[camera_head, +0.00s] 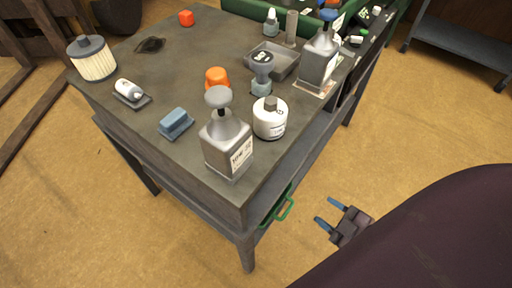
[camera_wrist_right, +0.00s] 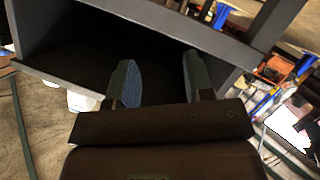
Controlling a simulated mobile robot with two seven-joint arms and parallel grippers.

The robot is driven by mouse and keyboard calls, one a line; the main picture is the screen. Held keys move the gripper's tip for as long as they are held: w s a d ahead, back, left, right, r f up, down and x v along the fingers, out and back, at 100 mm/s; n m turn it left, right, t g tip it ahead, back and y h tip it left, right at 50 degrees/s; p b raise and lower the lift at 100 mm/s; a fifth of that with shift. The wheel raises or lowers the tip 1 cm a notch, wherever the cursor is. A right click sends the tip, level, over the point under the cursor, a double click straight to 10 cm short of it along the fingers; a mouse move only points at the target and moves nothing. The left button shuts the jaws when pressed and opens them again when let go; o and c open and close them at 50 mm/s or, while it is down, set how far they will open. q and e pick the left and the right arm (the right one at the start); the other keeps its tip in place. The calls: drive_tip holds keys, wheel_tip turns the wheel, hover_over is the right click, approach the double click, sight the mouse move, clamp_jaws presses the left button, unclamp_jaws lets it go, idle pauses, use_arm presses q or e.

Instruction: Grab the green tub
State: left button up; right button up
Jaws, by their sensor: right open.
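A green handle-like loop (camera_head: 284,209) shows under the right edge of the workbench, at the lower level; the rest of whatever it belongs to is hidden. A green container (camera_head: 392,24) with small items stands at the back right end of the bench; I cannot tell which of these is the tub. My right gripper (camera_head: 328,213) is open and empty, right of the bench and apart from the green loop. In the right wrist view my open fingers (camera_wrist_right: 158,75) point at a dark space under a grey frame. My left gripper is not in view.
The grey workbench (camera_head: 130,62) holds a grey bottle (camera_head: 227,150), a white canister (camera_head: 270,122), an orange cap (camera_head: 217,78), a blue block (camera_head: 176,124), a filter (camera_head: 92,60) and a metal tray (camera_head: 283,66).

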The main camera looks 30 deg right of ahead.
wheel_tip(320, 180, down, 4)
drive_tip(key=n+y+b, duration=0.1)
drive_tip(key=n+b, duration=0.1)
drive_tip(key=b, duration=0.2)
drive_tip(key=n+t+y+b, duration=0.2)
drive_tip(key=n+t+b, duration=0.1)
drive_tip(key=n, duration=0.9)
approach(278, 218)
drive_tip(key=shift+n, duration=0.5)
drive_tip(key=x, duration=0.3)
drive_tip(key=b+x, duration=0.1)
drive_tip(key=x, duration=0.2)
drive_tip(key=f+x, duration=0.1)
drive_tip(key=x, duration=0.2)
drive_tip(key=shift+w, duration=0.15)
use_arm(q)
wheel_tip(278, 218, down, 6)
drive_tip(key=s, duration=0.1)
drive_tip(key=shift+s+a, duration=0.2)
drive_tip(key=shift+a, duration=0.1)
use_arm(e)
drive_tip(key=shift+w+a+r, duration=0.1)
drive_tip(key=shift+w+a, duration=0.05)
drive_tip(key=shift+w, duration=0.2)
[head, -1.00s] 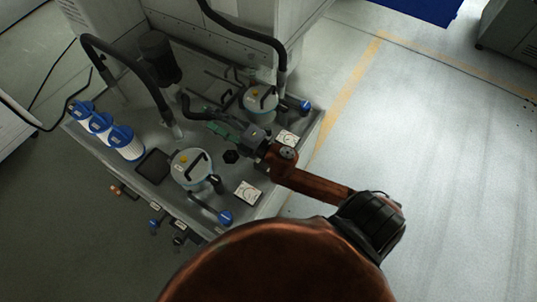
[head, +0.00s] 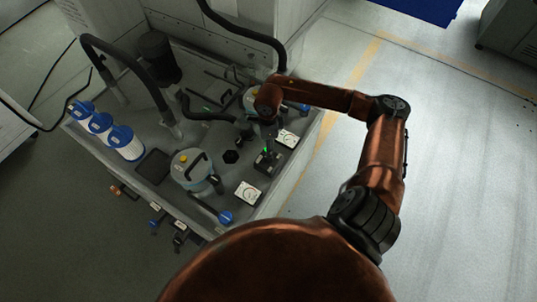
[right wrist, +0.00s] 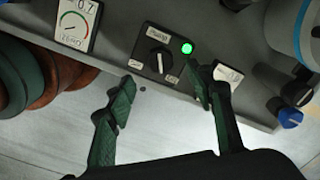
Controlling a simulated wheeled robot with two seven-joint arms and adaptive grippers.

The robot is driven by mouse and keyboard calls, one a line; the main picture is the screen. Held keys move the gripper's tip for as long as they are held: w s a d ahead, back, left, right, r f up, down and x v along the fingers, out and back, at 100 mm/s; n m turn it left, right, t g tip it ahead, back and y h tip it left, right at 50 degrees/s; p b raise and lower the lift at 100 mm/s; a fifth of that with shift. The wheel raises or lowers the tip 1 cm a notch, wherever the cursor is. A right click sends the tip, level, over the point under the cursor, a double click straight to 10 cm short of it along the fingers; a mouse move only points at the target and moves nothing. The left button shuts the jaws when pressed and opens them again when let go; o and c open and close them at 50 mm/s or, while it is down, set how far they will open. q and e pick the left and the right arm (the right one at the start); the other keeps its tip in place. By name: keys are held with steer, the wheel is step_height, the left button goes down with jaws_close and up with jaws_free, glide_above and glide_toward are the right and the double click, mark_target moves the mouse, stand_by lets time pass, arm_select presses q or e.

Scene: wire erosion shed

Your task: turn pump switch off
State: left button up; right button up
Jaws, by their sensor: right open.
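The pump switch (right wrist: 159,58) is a dark rotary knob on a plate with small labels, which I cannot read clearly. A lit green lamp (right wrist: 186,48) is beside it. In the head view the switch (head: 267,163) sits near the right edge of the grey tank top, between two white gauges. My right gripper (right wrist: 162,78) is open and empty, its green fingers spread on either side just short of the knob, apart from it. In the head view my right forearm hides most of the gripper. My left gripper is not in view.
White gauges stand on either side of the switch (head: 285,138), (head: 247,193). Filter housings (head: 190,168) with blue valves (head: 226,217) are nearby. Black hoses (head: 125,58) and blue-white filters (head: 125,143) fill the left. The floor at the right is free.

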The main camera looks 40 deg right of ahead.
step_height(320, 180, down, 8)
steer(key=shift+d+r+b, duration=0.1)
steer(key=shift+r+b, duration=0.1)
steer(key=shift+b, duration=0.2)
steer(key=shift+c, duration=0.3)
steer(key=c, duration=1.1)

EXERCISE -> Keep every word of the data as it is when you write it out, but drop the pictures.

RESULT BELOW ->
[camera_head, +0.00s] 
[camera_wrist_right, +0.00s] 
Controlling a simulated mobile robot with two seven-joint arms and parallel grippers.

The robot is driven by mouse and keyboard calls, one a line; the main picture is the screen. Held keys move the gripper's tip for as long as they are held: w s a d ahead, back, left, right, r f up, down and x v along the fingers, out and back, at 100 mm/s; n m turn it left, right, t g tip it ahead, back and y h tip it left, right at 50 degrees/s; p b raise and lower the lift at 100 mm/s; a fifth of that with shift. The wheel raises or lowers the tip 1 cm a notch, wherever the cursor is. A right click sends the tip, level, over the point under the cursor, a double click straight to 10 cm short of it along the fingers; a mouse move only points at the target and moves nothing. The left button shuts the jaws when pressed and opens them again when let go; o and c open and close them at 50 mm/s or, while it is down, set how far they will open. q and e pick the left and the right arm (the right one at the start); the other keeps its tip in place. The calls: drive_tip holds keys, wheel_tip turns the wheel, hover_over is the right click, approach the double click, sight the mouse move, clamp_jaws presses the left button, unclamp_jaws lets it go, idle pauses, use_arm presses q or e.

Instruction: Grab the green tub
State: left button up; right button up
Jaws, by their sensor: right open.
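A green handle-like loop (camera_head: 284,209) shows under the right edge of the workbench, at the lower level; the rest of whatever it belongs to is hidden. A green container (camera_head: 392,24) with small items stands at the back right end of the bench; I cannot tell which of these is the tub. My right gripper (camera_head: 328,213) is open and empty, right of the bench and apart from the green loop. In the right wrist view my open fingers (camera_wrist_right: 158,75) point at a dark space under a grey frame. My left gripper is not in view.
The grey workbench (camera_head: 130,62) holds a grey bottle (camera_head: 227,150), a white canister (camera_head: 270,122), an orange cap (camera_head: 217,78), a blue block (camera_head: 176,124), a filter (camera_head: 92,60) and a metal tray (camera_head: 283,66).

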The main camera looks 30 deg right of ahead.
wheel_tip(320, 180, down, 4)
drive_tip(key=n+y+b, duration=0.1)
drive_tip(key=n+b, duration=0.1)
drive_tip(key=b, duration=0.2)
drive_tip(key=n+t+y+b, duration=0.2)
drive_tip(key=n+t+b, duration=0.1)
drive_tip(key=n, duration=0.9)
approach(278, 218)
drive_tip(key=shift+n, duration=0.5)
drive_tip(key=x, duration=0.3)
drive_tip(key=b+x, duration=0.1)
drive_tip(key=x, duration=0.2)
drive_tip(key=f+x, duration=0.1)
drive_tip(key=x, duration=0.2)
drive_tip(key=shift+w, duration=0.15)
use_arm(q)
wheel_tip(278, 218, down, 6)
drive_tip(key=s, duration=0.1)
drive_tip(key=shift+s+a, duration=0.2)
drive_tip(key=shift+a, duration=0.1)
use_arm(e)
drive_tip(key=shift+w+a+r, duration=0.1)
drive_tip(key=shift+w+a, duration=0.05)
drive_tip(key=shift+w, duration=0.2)
[head, -1.00s] 
[head, +0.00s] 
[right wrist, +0.00s] 
Controlling a simulated wheeled robot with two seven-joint arms and adaptive grippers.

The robot is driven by mouse and keyboard calls, one a line; the main picture is the screen. Held keys move the gripper's tip for as long as they are held: w s a d ahead, back, left, right, r f up, down and x v along the fingers, out and back, at 100 mm/s; n m turn it left, right, t g tip it ahead, back and y h tip it left, right at 50 degrees/s; p b raise and lower the lift at 100 mm/s; a fifth of that with shift. The wheel raises or lowers the tip 1 cm a notch, wherever the cursor is. A right click sends the tip, level, over the point under the cursor, a double click straight to 10 cm short of it along the fingers; a mouse move only points at the target and moves nothing. The left button shuts the jaws when pressed and opens them again when let go; o and c open and close them at 50 mm/s or, while it is down, set how far they will open. q and e pick the left and the right arm (the right one at the start); the other keeps its tip in place. By name: keys are held with steer, the wheel is step_height, the left button goes down with jaws_close and up with jaws_free, glide_above and glide_toward are the right and the double click, mark_target moves the mouse, stand_by lets time pass, arm_select presses q or e.

Scene: wire erosion shed

Your task: turn pump switch off
State: left button up; right button up
Jaws, by their sensor: right open.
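The pump switch (right wrist: 159,58) is a dark rotary knob on a plate with small labels, which I cannot read clearly. A lit green lamp (right wrist: 186,48) is beside it. In the head view the switch (head: 267,163) sits near the right edge of the grey tank top, between two white gauges. My right gripper (right wrist: 162,78) is open and empty, its green fingers spread on either side just short of the knob, apart from it. In the head view my right forearm hides most of the gripper. My left gripper is not in view.
White gauges stand on either side of the switch (head: 285,138), (head: 247,193). Filter housings (head: 190,168) with blue valves (head: 226,217) are nearby. Black hoses (head: 125,58) and blue-white filters (head: 125,143) fill the left. The floor at the right is free.

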The main camera looks 40 deg right of ahead.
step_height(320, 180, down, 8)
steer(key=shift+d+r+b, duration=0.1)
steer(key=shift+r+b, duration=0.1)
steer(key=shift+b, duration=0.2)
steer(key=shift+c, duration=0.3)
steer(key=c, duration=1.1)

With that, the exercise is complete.